12Si cette partition du peuple peut être observée dans diverses philosophies, elle se présente comme effet du développement industriel, dans celles de Hegel et de Marx.
Hegel, Marx et les classes sociales
13Si le rapport entre Hegel et Marx a fait l’objet de nombreuses polémiques, il n’est guère discutable que le second se soit formé à travers sa critique du premier, autant qu’à travers celle de l’économique politique classique. En particulier, dès ses œuvres de jeunesse Marx s’oppose à Hegel sur sa conception de l’État, comme fin universelle et sur la dimension salvatrice que Marx confère au prolétariat.

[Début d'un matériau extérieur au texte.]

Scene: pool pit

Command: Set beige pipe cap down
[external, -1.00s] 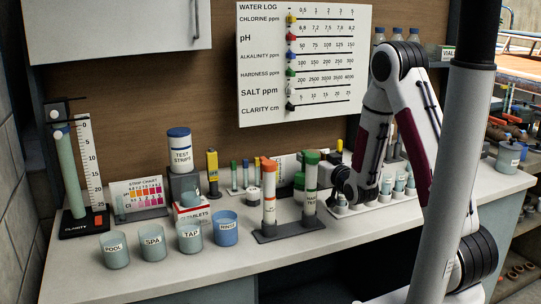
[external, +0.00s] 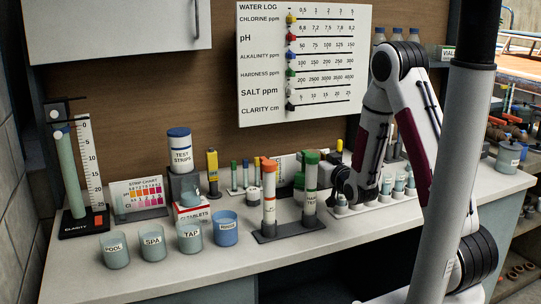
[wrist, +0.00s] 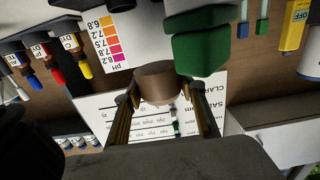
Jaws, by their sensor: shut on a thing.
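The beige pipe cap (wrist: 160,84), a short brownish cylinder, shows in the middle of the wrist view. My gripper (wrist: 162,96) is shut on it, with one finger on each side. In the external view my gripper (external: 343,180) is low over the bench, behind and right of the green-capped tube (external: 310,187). The cap cannot be made out there. In the wrist view a dark green block-like part (wrist: 202,52) is close beside the cap. I cannot tell whether the cap touches a surface.
An orange-capped tube (external: 269,195) stands by the green-capped one in a dark holder. Labelled cups (external: 152,247) line the front left. A rack of small cups (external: 385,188) is right of my gripper. The front strip of the bench (external: 190,273) is clear.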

Hegel, la plèbe et l’opinion publique
14Dans sa théorisation de l’État rationnel, Hegel adopte une position constante sur le peuple. Commentant des réformes parlementaires, en Angleterre et en Allemagne, Hegel met en évidence, dans ses Écrits politiques, ce qu’il considère être un paradoxe : comment le peuple peut-il participer à l’élaboration d’une constitution, comme ce fut le cas durant la Révolution française, alors même que son existence en tant qu’entité suppose, au préalable, l’existence d’une constitution, marquant un certain état d’organisation, une vie publique ordonnée ? Hegel précise alors que c’est l’existence d’un monarque qui donne son existence au peuple. En ce sens, sa position diffère fondamentalement des deux variantes du contrat social abordées précédemment, puisque la notion même de contrat social est impensable pour Hegel, un tel contrat pouvant être remis en cause. Or, cette remise en cause pourrait menacer le déploiement de l’Esprit, forme spirituelle de l’Idée, dans l’État universel.
15Dans le modèle hégélien des trois moments du développement de la Raison (et de ses ruses) : la famille, la société civile-bourgeoise (industrielle) et l’État universel, c’est en effet l’universalité de l’État qui absorbe et permet le dépassement de la singularité des opinions caractérisant la société civile-bourgeoise. Cette dernière est le moment de la division entre intérêts, dans laquelle les activités sont médiatisées par le travail (et par l’argent). Il reste alors à comprendre comment passer d’une société civile-bourgeoise, construite sur la base de tels intérêts particuliers, à l’État de l’universalité.
16De ce point de vue, la notion d’opinion publique apparaît dans la Philosophie du droit de Hegel comme un révélateur des ambiguïtés caractérisant sa théorie politique. En effet, Hegel admet que l’opinion publique permet à chacun de faire valoir et d’exprimer son opinion subjective à propos de l’universel ; mais il considère aussi qu’aucune expression subjective n’est spontanément universelle et que tous, c’est-à-dire le plus grand nombre, ne s’entendent pas aux affaires de l’État (§ 308). On n’est donc pas ici dans le souci de Rousseau de rendre la délibération publique efficace. Chez Hegel, cette inaptitude du tous ne fait que renforcer une vision de la société civile-bourgeoise où sont distingués, d’un côté, les individus dont les compétences leur permettent de s’intégrer aux corporations et, de l’autre, ceux qui, par manque de compétences, ne s’y intègrent pas et forment la populace, la plèbe.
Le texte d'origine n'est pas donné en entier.